# What needs to be done:
Below is a block of records; return all of them exactly, but without the images.
▽
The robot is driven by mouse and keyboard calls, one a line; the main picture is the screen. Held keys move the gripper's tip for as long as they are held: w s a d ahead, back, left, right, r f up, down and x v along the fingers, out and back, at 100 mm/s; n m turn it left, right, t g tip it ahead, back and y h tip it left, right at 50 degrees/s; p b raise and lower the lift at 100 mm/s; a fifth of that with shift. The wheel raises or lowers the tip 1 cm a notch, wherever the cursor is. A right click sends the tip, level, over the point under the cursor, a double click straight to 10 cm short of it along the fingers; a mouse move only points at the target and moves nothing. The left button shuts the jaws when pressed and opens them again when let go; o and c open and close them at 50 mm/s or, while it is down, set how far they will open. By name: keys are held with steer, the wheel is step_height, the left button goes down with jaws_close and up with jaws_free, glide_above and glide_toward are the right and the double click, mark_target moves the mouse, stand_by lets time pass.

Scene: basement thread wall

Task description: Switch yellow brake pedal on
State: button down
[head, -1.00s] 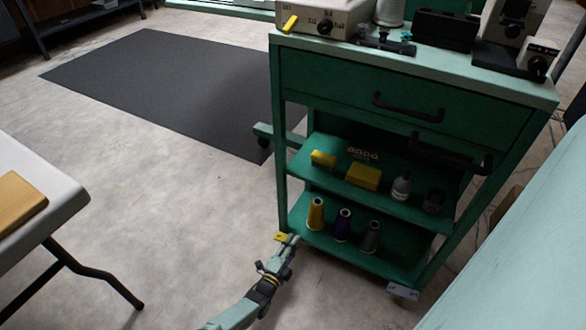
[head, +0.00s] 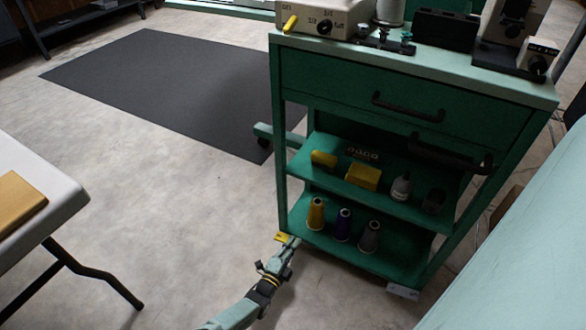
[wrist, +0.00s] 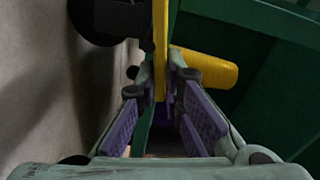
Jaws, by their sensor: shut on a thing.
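The yellow brake pedal (head: 282,237) is a small flat tab low at the front left foot of the green cart (head: 420,102). In the wrist view the yellow pedal (wrist: 160,45) stands as a narrow upright strip between my fingers. My gripper (head: 291,242) reaches it from below, close to the floor. In the wrist view my gripper (wrist: 161,78) has its purple-padded fingers closed on the pedal from both sides. The pedal's far end and its pivot are hidden.
The cart's lower shelf holds a yellow thread cone (head: 316,214), a purple cone (head: 343,224) and a grey cone (head: 370,236). A dark caster (wrist: 98,20) is beside the pedal. A white table (head: 50,195) is at left. The floor between is clear.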

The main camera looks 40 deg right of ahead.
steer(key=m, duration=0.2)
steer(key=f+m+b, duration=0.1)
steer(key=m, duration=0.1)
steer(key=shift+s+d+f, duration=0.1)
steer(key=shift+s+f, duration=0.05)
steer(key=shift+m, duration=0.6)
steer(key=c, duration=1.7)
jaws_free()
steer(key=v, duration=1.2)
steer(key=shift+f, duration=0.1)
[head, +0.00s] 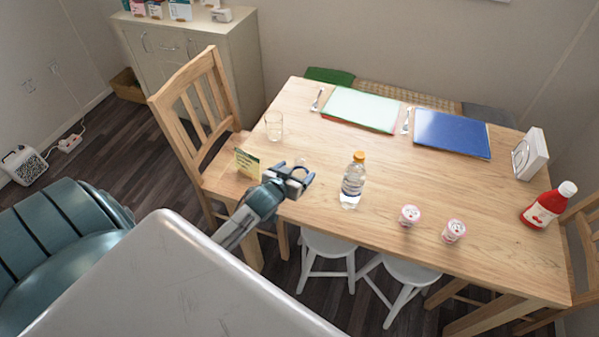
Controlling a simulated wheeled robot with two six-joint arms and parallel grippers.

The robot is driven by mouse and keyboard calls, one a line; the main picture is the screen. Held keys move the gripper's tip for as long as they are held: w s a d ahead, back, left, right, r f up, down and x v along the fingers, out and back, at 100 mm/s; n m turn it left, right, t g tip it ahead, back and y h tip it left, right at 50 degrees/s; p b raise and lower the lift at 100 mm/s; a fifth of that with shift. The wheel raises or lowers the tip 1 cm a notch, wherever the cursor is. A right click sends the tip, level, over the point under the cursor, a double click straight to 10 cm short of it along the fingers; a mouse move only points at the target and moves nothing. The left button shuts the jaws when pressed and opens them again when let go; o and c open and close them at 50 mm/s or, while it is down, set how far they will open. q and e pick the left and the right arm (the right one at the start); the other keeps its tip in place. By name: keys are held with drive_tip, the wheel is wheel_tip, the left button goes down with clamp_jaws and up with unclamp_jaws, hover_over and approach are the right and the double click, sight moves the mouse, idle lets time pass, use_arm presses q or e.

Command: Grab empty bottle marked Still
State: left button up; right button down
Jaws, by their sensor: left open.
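The label is too small to read, and I cannot tell whether the bottle is empty. My left gripper (298,176) is open over the table's front left part. It is to the left of the bottle, apart from it, with nothing visible between its fingers. My right gripper is not in view.
A drinking glass (274,126) and a small card (247,163) are near the left end. Two small cups (409,215) (453,231) and a red ketchup bottle (546,206) stand to the right. A wooden chair (200,130) and white stools (328,250) crowd the table. The table's middle is clear.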

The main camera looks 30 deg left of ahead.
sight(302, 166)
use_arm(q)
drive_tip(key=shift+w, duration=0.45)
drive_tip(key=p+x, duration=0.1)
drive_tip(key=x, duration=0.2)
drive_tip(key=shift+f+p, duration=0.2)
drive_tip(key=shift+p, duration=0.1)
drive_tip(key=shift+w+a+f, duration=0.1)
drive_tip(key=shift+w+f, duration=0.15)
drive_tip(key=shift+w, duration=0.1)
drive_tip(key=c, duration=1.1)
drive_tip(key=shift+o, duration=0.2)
△
# Reply to the task:
The robot is driven by mouse and keyboard calls, one a line; the main picture is the screen. Held keys move the gripper's tip for as long as they are held: w s a d ahead, back, left, right, r f up, down and x v along the fingers, out and back, at 100 mm/s; n m turn it left, right, t g tip it ahead, back and y h tip it left, right at 50 degrees/s; p b raise and lower the lift at 100 mm/s; a fifth of that with shift. The wheel raises or lowers the tip 1 cm a notch, wherever the cursor is. A right click sends the tip, level, over the point under the cursor, a double click straight to 10 cm short of it along the fingers; a mouse move only points at the target and moves nothing. The left button shuts the jaws when pressed and opens them again when let go; o and c open and close them at 50 mm/s or, while it is down, set how far they will open. By name: keys are held with steer, the wheel is step_height, the left button goes down with jaws_close and up with jaws_free, glide_above and glide_toward are the right and the double click, mark_target moves the mouse, stand_by lets time pass.

Scene: basement thread wall

Task description: Switch yellow brake pedal on
State: button down
[head, -1.00s] 
[head, +0.00s] 
[wrist, +0.00s] 
Jaws, by their sensor: shut on a thing.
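The yellow brake pedal (head: 282,237) is a small flat tab low at the front left foot of the green cart (head: 420,102). In the wrist view the yellow pedal (wrist: 160,45) stands as a narrow upright strip between my fingers. My gripper (head: 291,242) reaches it from below, close to the floor. In the wrist view my gripper (wrist: 161,78) has its purple-padded fingers closed on the pedal from both sides. The pedal's far end and its pivot are hidden.
The cart's lower shelf holds a yellow thread cone (head: 316,214), a purple cone (head: 343,224) and a grey cone (head: 370,236). A dark caster (wrist: 98,20) is beside the pedal. A white table (head: 50,195) is at left. The floor between is clear.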

The main camera looks 40 deg right of ahead.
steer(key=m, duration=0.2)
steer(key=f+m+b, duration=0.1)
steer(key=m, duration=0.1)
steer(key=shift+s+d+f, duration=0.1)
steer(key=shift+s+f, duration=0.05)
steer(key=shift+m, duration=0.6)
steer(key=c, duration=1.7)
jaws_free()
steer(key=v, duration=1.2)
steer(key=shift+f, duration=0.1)
[head, +0.00s] 
Controlling a simulated wheeled robot with two six-joint arms and parallel grippers.

The robot is driven by mouse and keyboard calls, one a line; the main picture is the screen. Held keys move the gripper's tip for as long as they are held: w s a d ahead, back, left, right, r f up, down and x v along the fingers, out and back, at 100 mm/s; n m turn it left, right, t g tip it ahead, back and y h tip it left, right at 50 degrees/s; p b raise and lower the lift at 100 mm/s; a fifth of that with shift. The wheel raises or lowers the tip 1 cm a notch, wherever the cursor is. A right click sends the tip, level, over the point under the cursor, a double click straight to 10 cm short of it along the fingers; a mouse move only points at the target and moves nothing. The left button shuts the jaws when pressed and opens them again when let go; o and c open and close them at 50 mm/s or, while it is down, set how far they will open. q and e pick the left and the right arm (the right one at the start); the other keeps its tip in place. By name: keys are held with drive_tip, the wheel is wheel_tip, the left button goes down with clamp_jaws and up with unclamp_jaws, hover_over and approach are the right and the double click, sight moves the mouse, idle lets time pass, use_arm presses q or e.

Command: Grab empty bottle marked Still
State: left button up; right button down
Jaws, by their sensor: left open.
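The label is too small to read, and I cannot tell whether the bottle is empty. My left gripper (298,176) is open over the table's front left part. It is to the left of the bottle, apart from it, with nothing visible between its fingers. My right gripper is not in view.
A drinking glass (274,126) and a small card (247,163) are near the left end. Two small cups (409,215) (453,231) and a red ketchup bottle (546,206) stand to the right. A wooden chair (200,130) and white stools (328,250) crowd the table. The table's middle is clear.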

The main camera looks 30 deg left of ahead.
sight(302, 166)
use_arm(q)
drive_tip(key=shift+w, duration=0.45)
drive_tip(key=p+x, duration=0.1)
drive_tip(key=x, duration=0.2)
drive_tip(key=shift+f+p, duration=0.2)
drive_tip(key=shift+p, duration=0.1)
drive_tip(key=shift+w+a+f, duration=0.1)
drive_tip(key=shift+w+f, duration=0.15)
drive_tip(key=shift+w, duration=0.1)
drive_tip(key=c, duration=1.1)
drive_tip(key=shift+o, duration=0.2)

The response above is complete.